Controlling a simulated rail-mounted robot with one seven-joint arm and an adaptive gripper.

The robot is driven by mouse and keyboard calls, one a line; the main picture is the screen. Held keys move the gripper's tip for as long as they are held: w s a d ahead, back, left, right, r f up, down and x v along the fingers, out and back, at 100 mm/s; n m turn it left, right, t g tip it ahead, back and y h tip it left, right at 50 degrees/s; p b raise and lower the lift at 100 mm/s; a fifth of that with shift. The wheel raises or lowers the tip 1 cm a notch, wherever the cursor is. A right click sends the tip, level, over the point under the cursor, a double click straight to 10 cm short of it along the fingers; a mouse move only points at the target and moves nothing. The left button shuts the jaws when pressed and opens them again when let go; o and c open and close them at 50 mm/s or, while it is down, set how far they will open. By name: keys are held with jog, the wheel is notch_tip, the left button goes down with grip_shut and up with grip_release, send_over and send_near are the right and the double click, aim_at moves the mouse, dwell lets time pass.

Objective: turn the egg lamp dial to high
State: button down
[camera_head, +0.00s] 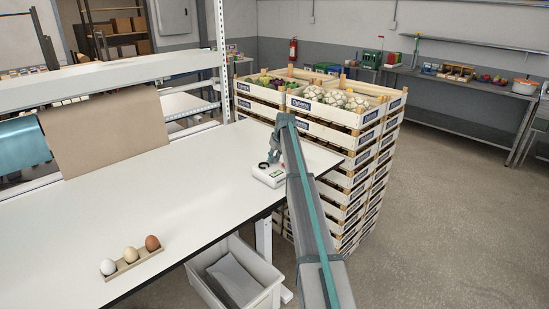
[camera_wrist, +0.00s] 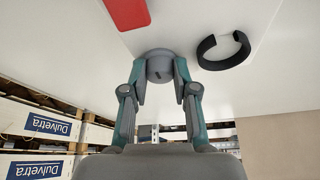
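The egg lamp (camera_head: 268,177) is a small white box at the right end of the white table. A black open ring (camera_wrist: 207,60) stands on its top, right of the dial in the wrist view. The dial (camera_wrist: 159,68) is a round grey knob with a small mark near its lower edge. My gripper (camera_wrist: 160,72) comes down over the lamp, with one finger on each side of the dial. Both fingertips appear to touch it. In the head view my gripper (camera_head: 275,153) hides the dial. I cannot read any dial setting.
A wooden holder (camera_head: 128,268) with a white, a cream and a brown egg sits at the table's front left. Stacked vegetable crates (camera_head: 352,150) stand close behind and right of the lamp. A grey bin (camera_head: 238,275) is below the table edge. The table's middle is clear.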

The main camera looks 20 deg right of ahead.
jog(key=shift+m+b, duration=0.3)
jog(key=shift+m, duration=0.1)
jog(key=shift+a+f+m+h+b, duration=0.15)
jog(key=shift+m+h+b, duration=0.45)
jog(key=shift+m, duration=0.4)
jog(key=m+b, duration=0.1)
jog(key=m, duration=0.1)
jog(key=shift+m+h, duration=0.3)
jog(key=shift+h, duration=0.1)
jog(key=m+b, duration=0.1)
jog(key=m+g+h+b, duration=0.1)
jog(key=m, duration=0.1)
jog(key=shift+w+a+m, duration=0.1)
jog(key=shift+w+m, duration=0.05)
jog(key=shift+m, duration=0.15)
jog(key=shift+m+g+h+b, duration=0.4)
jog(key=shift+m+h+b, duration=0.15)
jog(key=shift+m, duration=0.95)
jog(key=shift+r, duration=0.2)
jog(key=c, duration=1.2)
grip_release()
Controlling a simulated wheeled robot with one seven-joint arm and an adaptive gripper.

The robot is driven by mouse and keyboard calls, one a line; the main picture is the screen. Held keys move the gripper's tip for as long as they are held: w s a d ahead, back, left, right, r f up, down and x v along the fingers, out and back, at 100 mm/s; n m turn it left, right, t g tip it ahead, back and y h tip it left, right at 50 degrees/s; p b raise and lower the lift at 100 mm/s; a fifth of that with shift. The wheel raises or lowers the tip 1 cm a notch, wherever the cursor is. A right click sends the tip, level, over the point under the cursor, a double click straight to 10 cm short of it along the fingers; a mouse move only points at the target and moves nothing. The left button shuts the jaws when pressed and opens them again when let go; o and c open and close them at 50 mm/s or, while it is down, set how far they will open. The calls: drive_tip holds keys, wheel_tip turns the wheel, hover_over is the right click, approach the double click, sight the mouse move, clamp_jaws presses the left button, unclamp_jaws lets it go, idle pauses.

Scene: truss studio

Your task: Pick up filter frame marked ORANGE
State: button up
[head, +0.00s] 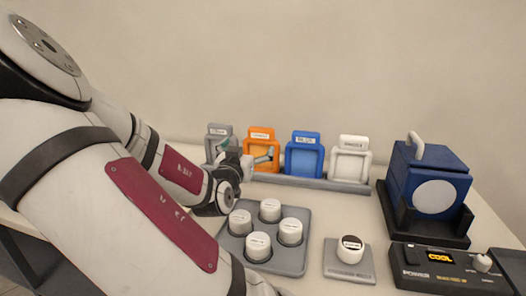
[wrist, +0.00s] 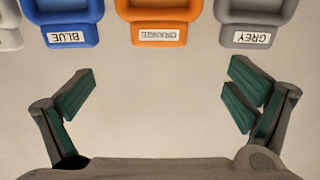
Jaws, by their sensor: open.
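The orange filter frame (head: 260,135) stands upright in the grey rack at the back of the table, between the grey and blue frames. In the wrist view the orange frame (wrist: 158,33) is at the top middle, its ORANGE label upside down. My gripper (wrist: 158,95) is open and empty, with its green-padded fingers spread wide and the orange frame centred beyond the gap between them. In the head view my gripper (head: 236,155) is in front of the grey and orange frames and partly hides them. It does not visibly touch the orange frame.
Neighbouring frames are grey (head: 217,130), blue (head: 304,155) and white (head: 350,158), in the grey rack (head: 335,184). A tray (head: 280,261) of white knobs, a single-knob plate (head: 350,272), a blue lamp box (head: 436,165) and a control box (head: 415,274) stand nearer and to the right.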

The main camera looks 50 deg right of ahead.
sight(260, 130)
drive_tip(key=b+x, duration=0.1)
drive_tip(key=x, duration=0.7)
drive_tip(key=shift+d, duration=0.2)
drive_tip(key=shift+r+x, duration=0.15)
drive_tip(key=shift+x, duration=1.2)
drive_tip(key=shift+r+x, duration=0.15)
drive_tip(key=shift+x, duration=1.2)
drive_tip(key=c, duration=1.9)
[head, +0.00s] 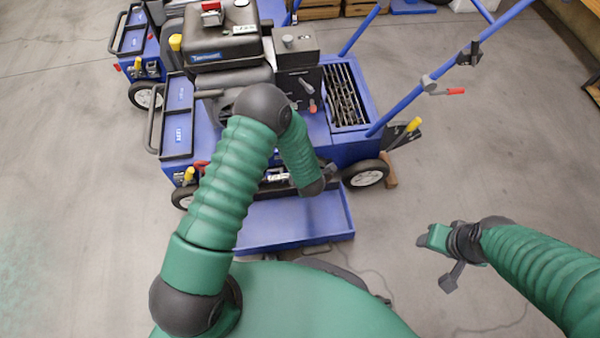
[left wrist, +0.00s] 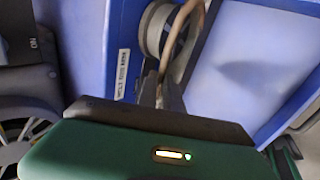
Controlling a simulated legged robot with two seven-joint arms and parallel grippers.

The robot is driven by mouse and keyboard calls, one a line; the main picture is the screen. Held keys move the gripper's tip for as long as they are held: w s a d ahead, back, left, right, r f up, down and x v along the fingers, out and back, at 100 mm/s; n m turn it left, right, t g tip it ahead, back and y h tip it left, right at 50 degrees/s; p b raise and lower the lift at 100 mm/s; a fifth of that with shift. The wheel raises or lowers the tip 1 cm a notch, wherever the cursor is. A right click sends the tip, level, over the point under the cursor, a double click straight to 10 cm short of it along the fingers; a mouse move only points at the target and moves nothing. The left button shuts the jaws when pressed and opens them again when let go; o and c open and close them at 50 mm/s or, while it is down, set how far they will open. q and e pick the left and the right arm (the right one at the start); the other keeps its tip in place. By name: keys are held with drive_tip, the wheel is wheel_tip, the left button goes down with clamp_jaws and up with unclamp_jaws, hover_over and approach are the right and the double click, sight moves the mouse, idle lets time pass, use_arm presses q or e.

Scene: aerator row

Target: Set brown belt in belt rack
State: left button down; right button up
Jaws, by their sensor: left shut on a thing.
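In the left wrist view my left gripper (left wrist: 168,95) is shut on the brown belt (left wrist: 186,28), a thin tan band that rises from the fingertips and curves out at the top edge. The belt passes in front of a grey round spool-like part (left wrist: 153,30) in a blue housing; I cannot tell whether it touches or goes around it. A white label (left wrist: 122,73) beside it is upside down, perhaps naming the belt rack. In the head view my left gripper (head: 328,178) is low at the aerator's near side, and the belt is not clear there. My right gripper (head: 441,260) is open and empty.
The blue aerator (head: 365,145) has a black engine (head: 225,45), a tine bay (head: 345,95) and a blue handle (head: 445,70). A blue tray (head: 295,220) lies at its near side. Another blue machine (head: 135,45) stands behind left.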

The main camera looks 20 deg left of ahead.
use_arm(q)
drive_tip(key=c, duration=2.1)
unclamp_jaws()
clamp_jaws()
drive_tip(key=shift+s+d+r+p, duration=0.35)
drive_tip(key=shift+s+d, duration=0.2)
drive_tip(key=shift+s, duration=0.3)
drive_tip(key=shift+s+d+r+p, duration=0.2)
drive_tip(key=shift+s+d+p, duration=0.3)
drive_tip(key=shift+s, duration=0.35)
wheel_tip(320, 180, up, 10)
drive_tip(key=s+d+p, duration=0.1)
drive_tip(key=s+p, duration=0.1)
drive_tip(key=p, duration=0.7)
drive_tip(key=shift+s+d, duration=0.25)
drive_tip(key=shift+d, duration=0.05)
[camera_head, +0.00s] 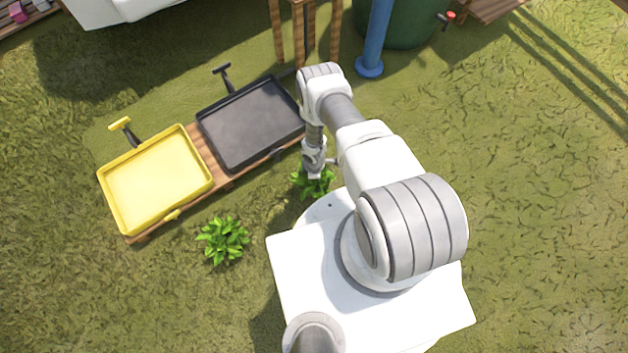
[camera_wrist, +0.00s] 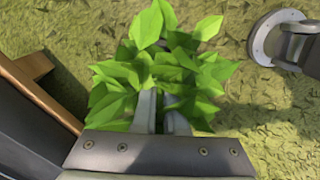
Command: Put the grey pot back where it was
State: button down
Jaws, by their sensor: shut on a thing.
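My gripper (camera_head: 314,172) points down beside the right end of the tray stand, close to my base. In the wrist view its fingers (camera_wrist: 160,118) are shut and reach down into a bushy green plant (camera_wrist: 178,72). The same plant shows under the gripper in the head view (camera_head: 312,186). The leaves cover the fingertips and what they grip. I cannot make out the grey pot in either view; anything below the leaves is hidden. I cannot tell whether the plant is raised or on the ground.
A black tray (camera_head: 248,120) and a yellow tray (camera_head: 155,180) lie on a low wooden stand (camera_head: 206,150) left of the gripper. A second green plant (camera_head: 223,240) is on the grass in front of it. A blue post (camera_head: 375,40) stands behind. Grass at right is clear.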

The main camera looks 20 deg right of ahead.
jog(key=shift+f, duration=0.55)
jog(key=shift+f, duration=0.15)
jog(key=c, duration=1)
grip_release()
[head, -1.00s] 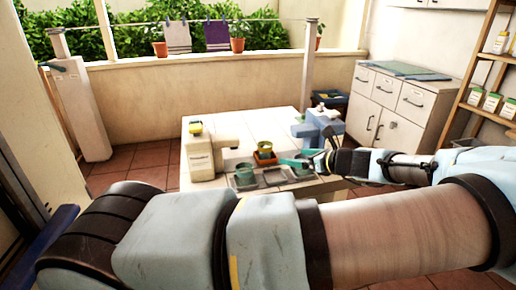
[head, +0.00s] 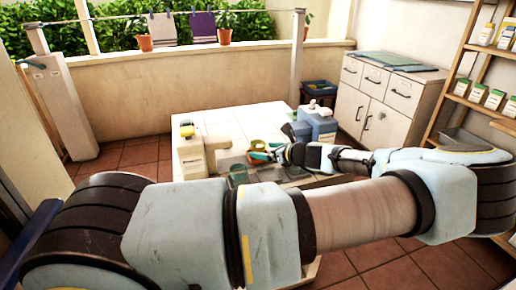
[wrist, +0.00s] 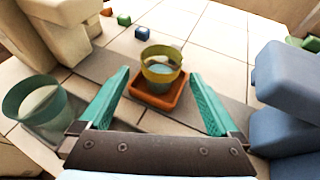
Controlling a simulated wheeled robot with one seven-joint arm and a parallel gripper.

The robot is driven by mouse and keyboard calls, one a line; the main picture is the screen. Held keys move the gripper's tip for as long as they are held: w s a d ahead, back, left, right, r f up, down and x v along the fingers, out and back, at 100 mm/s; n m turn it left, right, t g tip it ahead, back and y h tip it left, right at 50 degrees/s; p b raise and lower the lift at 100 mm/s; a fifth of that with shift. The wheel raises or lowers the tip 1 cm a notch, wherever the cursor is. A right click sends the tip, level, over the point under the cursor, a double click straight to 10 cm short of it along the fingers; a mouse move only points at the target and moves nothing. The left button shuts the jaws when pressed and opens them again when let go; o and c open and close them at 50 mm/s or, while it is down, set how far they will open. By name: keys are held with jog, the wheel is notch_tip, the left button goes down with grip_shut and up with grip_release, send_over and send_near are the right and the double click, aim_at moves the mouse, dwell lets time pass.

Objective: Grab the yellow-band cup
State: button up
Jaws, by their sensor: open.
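The yellow-band cup (wrist: 162,66) is a clear cup with a yellow band at its rim. It stands upright on a square orange tray (wrist: 160,103) in the wrist view. In the head view the yellow-band cup (head: 256,144) is small and partly hidden by my gripper (head: 268,154). In the wrist view my gripper (wrist: 160,74) is open, its teal fingers to the left and right of the tray and cup. The cup is just beyond the fingertips, in the middle; I cannot tell that either finger touches it.
A green-rimmed cup (wrist: 36,105) stands at the left. A beige block-like stand (wrist: 62,25) is behind it, and a blue one (wrist: 290,100) is at the right.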

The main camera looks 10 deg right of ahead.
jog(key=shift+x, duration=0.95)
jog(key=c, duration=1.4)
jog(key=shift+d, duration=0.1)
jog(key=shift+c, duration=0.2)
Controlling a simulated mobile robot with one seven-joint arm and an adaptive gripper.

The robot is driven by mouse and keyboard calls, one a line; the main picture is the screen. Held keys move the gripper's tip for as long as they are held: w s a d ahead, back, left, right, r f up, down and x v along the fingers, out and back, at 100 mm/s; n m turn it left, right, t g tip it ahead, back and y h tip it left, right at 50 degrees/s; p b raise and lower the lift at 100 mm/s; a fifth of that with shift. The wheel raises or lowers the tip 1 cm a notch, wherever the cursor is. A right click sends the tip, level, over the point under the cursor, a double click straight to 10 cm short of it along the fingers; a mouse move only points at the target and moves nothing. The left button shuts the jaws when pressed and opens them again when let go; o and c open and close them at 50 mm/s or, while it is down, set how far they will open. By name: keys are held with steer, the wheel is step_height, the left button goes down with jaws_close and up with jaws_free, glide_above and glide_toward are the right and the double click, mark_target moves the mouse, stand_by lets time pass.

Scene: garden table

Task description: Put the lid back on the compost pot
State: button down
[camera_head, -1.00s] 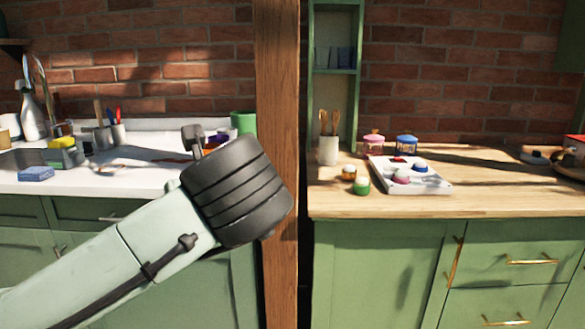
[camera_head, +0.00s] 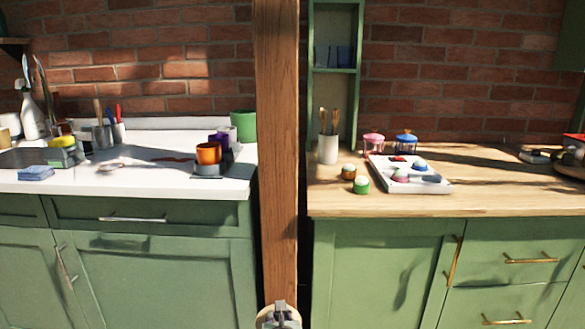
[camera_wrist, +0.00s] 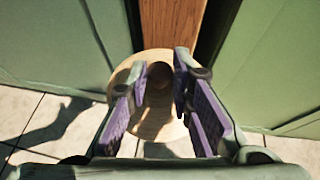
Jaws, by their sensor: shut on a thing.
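A round, pale wooden lid (camera_wrist: 150,127) with a dark knob shows in the wrist view. My gripper (camera_wrist: 160,76) is shut on the knob, with its purple-padded fingers on either side. In the head view, the lid (camera_head: 264,319) and my gripper (camera_head: 280,311) show at the bottom edge, low in front of the wooden post. They are below counter height and apart from both counters. A green pot (camera_head: 243,125) stands at the back right of the white counter. It looks like the compost pot; its top is too small to judge clearly.
A wooden post (camera_head: 277,150) divides the white counter (camera_head: 130,180) from the wooden counter (camera_head: 340,200). An orange cup (camera_head: 208,153) and a purple cup (camera_head: 219,140) stand in front of the green pot. A white tray (camera_head: 415,187), small jars and a utensil holder (camera_head: 328,149) occupy the wooden counter.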

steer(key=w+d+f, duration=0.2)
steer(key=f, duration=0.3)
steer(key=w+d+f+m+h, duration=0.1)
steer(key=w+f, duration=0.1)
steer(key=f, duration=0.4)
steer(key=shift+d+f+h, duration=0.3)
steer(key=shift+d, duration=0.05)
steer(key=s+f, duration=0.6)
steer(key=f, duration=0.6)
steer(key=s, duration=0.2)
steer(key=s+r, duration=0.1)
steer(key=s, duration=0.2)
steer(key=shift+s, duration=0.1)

◆ ◆ ◆ ◆ ◆ ◆ ◆

Both the line with "Scene: aerator row" and the line with "State: left button down; right button up" belong in the extract, along with every line between them; set down those lines exactly and only.

Reply:
Scene: aerator row

Target: Set brown belt in belt rack
State: left button down; right button up

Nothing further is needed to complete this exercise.